Sampieri. Tragico sbarco sulla spiaggia ragusana: 13 immigrati annegano, altri due (di cui uno investito per strada) in fin di vita.
Non sanno niente di mare e previsioni meteo, non sono nuotatori né cattivi o forti abbastanza da reagire ai negrieri che gli negano acqua e cibo durante la traversata e che li lanciano in acqua a forza, anche con calci e pugni, in prossimità della costa.
Sono carne da macello, un tot al chilo prendere o lasciare: troppo spesso per morire. E’ un’emergenza infinita che lascia indifferente l’intera comunità internazionale, quella stessa così attenta a dettare la politica economica del nostro Paese pena chissà quale terrificante “procedura d’infrazione”.
E chissà dove sono finiti i buoni propositi, gli accordi e il denaro da tutti noi versato, negli anni e sotto vari governi, per porre fine a questa strage a orologeria che non importa né commuove più nessuno.
A noi siciliani invece importa eccome. Lampedusa è il checkpoint charlie del nuovo millennio, Siracusa e Pozzallo le nuove Staten Island: centri di raccolta d’indifferenziata umanità.

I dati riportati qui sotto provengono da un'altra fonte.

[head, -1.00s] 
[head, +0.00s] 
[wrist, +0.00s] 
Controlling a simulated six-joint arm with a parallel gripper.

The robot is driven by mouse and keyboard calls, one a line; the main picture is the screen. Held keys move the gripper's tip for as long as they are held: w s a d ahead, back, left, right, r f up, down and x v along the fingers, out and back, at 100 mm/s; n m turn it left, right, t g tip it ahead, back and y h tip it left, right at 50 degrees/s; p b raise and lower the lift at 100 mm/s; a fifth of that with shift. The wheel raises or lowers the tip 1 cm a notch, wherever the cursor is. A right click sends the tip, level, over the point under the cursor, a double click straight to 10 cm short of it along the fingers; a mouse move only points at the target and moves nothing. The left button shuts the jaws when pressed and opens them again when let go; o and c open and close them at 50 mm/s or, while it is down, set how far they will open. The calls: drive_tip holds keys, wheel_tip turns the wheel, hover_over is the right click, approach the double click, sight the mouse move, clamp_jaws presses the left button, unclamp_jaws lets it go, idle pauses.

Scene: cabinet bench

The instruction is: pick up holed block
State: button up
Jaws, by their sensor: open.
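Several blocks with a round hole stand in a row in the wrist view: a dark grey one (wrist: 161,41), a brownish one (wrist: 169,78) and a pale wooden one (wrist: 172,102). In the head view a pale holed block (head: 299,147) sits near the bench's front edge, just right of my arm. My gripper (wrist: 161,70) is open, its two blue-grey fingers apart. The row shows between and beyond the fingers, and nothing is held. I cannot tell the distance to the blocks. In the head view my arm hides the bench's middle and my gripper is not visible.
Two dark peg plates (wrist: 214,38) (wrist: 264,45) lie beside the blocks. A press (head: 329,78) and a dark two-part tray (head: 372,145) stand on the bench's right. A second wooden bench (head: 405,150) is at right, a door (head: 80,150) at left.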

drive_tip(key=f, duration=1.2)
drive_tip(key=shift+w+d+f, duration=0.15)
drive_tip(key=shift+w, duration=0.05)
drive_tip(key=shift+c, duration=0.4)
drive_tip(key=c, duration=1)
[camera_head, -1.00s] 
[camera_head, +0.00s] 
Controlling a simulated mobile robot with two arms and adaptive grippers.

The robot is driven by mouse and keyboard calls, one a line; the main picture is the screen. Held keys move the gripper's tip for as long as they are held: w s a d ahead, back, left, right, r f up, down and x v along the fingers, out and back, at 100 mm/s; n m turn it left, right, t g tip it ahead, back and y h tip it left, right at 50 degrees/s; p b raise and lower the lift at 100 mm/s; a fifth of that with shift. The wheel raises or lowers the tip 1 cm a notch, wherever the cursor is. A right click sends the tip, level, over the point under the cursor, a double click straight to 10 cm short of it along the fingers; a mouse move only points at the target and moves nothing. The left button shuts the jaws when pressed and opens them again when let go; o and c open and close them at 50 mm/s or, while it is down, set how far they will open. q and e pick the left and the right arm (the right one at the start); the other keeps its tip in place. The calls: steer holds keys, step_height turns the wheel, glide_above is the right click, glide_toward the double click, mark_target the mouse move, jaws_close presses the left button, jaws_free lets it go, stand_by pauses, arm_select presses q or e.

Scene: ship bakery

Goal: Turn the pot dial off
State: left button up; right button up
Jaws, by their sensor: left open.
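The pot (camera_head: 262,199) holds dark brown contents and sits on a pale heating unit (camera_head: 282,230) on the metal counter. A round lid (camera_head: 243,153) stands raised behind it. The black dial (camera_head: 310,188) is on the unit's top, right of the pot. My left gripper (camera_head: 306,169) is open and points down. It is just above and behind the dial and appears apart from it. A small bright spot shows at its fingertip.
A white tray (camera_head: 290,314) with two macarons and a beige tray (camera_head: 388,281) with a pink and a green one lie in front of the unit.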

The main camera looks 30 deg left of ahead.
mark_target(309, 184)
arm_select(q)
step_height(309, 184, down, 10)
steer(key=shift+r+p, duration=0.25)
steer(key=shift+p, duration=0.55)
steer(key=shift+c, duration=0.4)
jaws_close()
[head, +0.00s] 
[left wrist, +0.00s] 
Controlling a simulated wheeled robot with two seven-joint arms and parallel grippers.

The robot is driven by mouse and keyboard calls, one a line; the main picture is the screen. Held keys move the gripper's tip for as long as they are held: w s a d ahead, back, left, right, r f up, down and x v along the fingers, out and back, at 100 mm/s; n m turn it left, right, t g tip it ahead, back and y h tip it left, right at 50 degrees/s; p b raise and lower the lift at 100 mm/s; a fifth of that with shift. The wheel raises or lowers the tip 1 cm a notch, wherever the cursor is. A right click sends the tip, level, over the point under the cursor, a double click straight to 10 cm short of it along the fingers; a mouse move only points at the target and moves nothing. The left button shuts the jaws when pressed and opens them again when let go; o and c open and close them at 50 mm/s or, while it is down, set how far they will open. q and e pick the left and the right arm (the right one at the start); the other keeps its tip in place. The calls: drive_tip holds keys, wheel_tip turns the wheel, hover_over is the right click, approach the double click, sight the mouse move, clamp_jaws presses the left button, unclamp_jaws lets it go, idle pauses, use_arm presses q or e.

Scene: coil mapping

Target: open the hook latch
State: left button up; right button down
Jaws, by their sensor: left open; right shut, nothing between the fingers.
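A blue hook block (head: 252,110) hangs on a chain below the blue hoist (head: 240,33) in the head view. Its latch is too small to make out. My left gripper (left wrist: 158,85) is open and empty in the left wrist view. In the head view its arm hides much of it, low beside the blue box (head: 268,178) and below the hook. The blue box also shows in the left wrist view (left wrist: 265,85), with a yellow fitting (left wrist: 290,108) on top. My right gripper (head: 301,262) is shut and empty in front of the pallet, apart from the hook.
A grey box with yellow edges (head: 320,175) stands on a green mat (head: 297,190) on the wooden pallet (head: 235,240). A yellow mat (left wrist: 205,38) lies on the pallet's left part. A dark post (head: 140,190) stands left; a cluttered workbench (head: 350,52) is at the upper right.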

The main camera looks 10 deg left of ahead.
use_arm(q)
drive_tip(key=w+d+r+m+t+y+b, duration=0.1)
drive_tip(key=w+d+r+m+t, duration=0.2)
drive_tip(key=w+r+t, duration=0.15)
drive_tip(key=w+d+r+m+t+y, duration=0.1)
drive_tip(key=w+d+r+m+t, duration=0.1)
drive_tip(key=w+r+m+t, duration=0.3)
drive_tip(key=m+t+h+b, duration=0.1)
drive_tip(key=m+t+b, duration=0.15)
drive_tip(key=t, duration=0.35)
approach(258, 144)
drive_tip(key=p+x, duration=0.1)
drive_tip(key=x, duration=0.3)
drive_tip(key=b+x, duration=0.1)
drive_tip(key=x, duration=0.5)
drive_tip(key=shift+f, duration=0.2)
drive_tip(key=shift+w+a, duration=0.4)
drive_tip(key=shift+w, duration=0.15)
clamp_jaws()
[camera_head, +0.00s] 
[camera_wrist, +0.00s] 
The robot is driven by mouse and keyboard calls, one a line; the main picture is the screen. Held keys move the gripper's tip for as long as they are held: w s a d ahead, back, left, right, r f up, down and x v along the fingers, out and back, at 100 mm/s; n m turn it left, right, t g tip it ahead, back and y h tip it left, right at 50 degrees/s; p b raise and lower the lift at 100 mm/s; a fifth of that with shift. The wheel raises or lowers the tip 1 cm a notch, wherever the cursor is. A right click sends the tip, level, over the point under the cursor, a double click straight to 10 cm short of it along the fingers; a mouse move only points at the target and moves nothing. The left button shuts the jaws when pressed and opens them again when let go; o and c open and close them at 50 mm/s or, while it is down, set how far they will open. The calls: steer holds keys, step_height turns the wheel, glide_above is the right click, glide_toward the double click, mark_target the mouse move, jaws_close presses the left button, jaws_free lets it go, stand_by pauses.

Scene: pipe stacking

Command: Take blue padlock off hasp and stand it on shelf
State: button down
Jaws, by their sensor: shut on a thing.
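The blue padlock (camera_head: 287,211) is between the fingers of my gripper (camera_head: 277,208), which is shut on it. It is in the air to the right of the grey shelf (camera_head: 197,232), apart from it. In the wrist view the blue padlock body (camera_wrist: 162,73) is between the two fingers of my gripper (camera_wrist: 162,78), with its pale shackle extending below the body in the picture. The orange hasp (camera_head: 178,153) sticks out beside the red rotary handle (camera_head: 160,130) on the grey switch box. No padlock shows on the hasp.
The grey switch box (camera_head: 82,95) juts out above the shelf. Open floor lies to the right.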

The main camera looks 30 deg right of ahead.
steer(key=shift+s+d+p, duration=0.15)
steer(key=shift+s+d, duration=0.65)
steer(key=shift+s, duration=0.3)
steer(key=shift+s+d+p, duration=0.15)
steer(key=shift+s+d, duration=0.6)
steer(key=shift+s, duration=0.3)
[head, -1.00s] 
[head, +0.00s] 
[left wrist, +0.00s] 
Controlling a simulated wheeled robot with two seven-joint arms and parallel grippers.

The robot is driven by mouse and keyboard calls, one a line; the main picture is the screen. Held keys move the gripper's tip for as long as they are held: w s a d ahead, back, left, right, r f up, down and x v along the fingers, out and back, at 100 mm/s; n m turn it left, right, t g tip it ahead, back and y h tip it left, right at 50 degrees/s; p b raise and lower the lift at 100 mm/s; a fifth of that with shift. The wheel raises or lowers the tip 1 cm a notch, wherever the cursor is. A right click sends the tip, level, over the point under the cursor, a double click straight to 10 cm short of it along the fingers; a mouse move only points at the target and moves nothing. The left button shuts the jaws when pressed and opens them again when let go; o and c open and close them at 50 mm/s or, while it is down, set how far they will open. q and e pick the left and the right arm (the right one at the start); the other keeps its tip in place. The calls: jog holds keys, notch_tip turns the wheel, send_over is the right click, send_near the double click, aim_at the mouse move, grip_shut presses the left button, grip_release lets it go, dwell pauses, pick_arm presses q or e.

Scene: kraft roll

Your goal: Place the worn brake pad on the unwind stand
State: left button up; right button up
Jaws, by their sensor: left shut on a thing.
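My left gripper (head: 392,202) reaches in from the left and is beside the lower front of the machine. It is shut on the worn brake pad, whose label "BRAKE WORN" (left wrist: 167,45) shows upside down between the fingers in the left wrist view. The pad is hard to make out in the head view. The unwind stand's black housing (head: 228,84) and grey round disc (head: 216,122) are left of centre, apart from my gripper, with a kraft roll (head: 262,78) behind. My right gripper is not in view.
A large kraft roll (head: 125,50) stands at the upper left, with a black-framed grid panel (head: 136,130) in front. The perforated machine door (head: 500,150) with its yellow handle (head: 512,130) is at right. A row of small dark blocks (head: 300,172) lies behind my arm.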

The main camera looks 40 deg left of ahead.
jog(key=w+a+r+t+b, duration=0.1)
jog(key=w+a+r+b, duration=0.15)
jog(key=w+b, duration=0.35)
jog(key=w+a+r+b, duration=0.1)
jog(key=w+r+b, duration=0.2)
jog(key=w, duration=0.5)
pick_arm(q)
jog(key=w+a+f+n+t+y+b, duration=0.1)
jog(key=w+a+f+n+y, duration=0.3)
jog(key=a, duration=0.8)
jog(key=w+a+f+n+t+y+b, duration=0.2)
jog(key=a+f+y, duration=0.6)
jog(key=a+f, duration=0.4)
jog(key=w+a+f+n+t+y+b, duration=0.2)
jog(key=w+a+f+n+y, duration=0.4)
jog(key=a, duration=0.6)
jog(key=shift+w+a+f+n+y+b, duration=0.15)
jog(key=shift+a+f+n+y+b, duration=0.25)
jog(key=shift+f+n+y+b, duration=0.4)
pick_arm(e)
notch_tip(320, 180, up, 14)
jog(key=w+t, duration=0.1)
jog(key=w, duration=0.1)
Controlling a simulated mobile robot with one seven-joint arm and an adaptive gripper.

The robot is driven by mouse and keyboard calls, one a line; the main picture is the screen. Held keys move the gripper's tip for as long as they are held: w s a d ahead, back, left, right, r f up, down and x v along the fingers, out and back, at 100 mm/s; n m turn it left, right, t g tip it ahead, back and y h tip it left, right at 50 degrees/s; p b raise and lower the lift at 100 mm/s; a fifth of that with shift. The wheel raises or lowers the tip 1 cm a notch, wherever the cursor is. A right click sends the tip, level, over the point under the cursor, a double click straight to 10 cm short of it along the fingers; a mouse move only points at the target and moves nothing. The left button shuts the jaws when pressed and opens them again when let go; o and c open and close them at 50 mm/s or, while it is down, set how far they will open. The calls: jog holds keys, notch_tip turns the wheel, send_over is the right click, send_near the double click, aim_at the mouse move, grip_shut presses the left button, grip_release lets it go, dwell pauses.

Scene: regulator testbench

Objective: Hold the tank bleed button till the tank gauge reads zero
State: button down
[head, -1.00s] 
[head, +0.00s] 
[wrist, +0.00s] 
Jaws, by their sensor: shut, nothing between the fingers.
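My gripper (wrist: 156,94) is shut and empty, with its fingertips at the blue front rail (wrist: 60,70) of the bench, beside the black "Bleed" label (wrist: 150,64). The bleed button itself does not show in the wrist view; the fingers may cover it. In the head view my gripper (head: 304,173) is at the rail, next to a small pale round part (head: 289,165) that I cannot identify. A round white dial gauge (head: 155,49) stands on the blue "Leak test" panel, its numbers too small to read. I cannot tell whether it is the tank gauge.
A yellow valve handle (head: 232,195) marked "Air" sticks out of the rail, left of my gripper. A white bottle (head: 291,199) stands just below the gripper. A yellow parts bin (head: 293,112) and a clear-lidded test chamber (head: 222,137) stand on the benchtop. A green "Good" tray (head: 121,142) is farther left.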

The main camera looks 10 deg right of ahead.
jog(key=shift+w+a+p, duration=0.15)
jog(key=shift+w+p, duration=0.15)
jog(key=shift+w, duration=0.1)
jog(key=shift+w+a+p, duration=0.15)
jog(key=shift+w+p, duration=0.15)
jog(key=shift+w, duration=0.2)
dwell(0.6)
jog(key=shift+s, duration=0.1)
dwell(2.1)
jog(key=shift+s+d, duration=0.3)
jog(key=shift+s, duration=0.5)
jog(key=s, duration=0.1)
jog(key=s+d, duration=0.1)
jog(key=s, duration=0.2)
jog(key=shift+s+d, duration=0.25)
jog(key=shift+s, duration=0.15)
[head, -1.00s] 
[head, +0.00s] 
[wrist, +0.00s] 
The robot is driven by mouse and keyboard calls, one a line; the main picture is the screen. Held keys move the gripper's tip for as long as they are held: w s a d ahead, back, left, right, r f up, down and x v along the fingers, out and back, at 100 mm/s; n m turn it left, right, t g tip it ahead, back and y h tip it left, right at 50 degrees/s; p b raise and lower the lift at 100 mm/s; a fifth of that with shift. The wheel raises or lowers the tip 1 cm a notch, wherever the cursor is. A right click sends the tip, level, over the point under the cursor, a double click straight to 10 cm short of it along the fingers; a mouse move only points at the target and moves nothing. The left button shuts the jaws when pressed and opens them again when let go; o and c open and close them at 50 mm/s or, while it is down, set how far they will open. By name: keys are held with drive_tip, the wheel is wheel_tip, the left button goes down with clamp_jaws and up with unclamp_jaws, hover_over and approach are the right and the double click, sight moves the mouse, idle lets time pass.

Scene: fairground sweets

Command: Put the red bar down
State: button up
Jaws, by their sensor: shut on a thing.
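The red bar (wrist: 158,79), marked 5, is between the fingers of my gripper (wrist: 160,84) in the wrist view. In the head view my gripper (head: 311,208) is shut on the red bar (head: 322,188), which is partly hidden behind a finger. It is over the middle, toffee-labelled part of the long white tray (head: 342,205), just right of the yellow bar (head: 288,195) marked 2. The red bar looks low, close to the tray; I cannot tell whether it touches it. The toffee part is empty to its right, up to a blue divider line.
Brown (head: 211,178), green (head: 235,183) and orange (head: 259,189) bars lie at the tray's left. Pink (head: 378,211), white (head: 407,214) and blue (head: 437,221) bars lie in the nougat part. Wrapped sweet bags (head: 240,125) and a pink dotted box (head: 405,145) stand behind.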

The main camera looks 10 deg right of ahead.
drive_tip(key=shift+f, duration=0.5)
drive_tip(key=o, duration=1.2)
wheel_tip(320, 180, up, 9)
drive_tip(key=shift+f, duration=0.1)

E le nostre forze dell’ordine, i marinai, i protettori civili e i presidi sanitari continuano a svuotare un oceano col cucchiaino convinti che prima o poi ce la faranno. Per questo siamo siciliani, capaci ancora di commuoverci ma soprattutto muoverci ogni volta che è il cuore a dare l’ordine.
Ma siamo siciliani, appunto, usi a obbedir tacendo anche se l’ordine – da Roma o da Bruxelles – continua a tollerare disordine e tragedie. Forse perché tanto ormai succedono solamente in Sicilia.